While Scalise argued that the program showed a “lack of transparency” in the development of the new rate increases, he could point to specific problems the agency did not address. He said the agency has recognized that only a fraction of the nation’s shorelines are accounted for in its rate-setting algorithm, though that should lower the risk.
The goal of the new system is to assess the flood risk of each home rather than using the old method, which was based largely on FEMA’s flood maps. It wasn’t perfect, many argued, but at least it was clear enough for homeowners and businesses — and parish presidents — to understand.

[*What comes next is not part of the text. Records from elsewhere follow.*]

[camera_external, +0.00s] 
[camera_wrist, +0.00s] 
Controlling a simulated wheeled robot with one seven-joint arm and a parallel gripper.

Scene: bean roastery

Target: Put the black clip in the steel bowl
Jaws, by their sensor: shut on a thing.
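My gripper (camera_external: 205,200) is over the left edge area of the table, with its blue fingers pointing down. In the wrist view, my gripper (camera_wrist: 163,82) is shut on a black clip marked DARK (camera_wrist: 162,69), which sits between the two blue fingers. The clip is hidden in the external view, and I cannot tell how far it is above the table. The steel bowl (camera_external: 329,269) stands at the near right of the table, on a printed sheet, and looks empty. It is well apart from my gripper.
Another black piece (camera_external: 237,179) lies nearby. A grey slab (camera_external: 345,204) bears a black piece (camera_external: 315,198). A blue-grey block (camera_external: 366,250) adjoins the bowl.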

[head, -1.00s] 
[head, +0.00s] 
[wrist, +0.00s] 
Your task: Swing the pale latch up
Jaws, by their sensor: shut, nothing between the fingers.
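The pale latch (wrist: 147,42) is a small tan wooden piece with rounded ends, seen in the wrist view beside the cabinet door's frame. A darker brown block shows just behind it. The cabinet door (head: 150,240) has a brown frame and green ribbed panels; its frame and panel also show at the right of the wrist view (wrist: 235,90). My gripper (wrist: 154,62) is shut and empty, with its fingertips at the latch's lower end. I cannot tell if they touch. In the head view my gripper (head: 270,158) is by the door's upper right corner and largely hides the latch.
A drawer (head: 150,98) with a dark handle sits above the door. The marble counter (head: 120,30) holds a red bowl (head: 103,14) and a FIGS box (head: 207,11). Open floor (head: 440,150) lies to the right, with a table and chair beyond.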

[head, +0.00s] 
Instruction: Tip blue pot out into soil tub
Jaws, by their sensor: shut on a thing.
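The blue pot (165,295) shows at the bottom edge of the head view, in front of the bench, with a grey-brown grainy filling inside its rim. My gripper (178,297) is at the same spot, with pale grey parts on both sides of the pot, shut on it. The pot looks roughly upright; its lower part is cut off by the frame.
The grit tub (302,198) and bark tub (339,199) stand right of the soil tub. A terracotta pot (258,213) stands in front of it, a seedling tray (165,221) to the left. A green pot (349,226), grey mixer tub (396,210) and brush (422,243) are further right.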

Now a wide range of factors, including rebuilding costs, distance to water and elevation, are fed into a complex algorithm that calculates premiums.
FEMA defends its approach by saying it would be fairer for everyone, doing away with a system that resulted in older, modest homes essentially subsidizing premiums for newer, more expensive beach homes.
News flash to the NFIP: We don’t have thousands of beach palaces in Louisiana.
FEMA has released limited data on the increases, providing only first-year numbers under the new system. Rate increases have been limited by Congress, through the efforts of Louisiana’s delegation, including Scalise, to no more than 18% per year. This has the effect of masking the overall impact of Risk Rating 2.0. Annual increases will continue until homeowners reach a “target” rate under the new system, which in some cases increases dramatically over time.
The Times-Picayune | The advocate obtained FEMA’s projections of “full risk premiums” through a public records request. They show that Louisiana homeowners will eventually see an average of 122% increases under Risk Rating 2.0, phased in over several years.
As a coastal state, Louisiana’s interest in this program is not academic. Our residences and small businesses need insurance. The private market can secure giant facilities through special arrangements, such as a resort or a petrochemical plant on the Gulf Coast. But those options are not available – remember the history lesson of why the NFIP was created in the first place – to insure the large number of residents in coastal Louisiana.
And, again, we don’t have many beaches worth mentioning here.
Already, there are signs that the new premiums are taking a toll: Jefferson Parish President Cynthia Lee Sheng said she was told Monday that about 3,000 homeowners in her parish have dropped their flood insurance since renewals began going out in April.
If that trend continues, the NFIP may lower its actuarial exposure, but it will lose premiums. And homeowners may be exposed to catastrophic consequences.
Just the situation the program was created to avoid.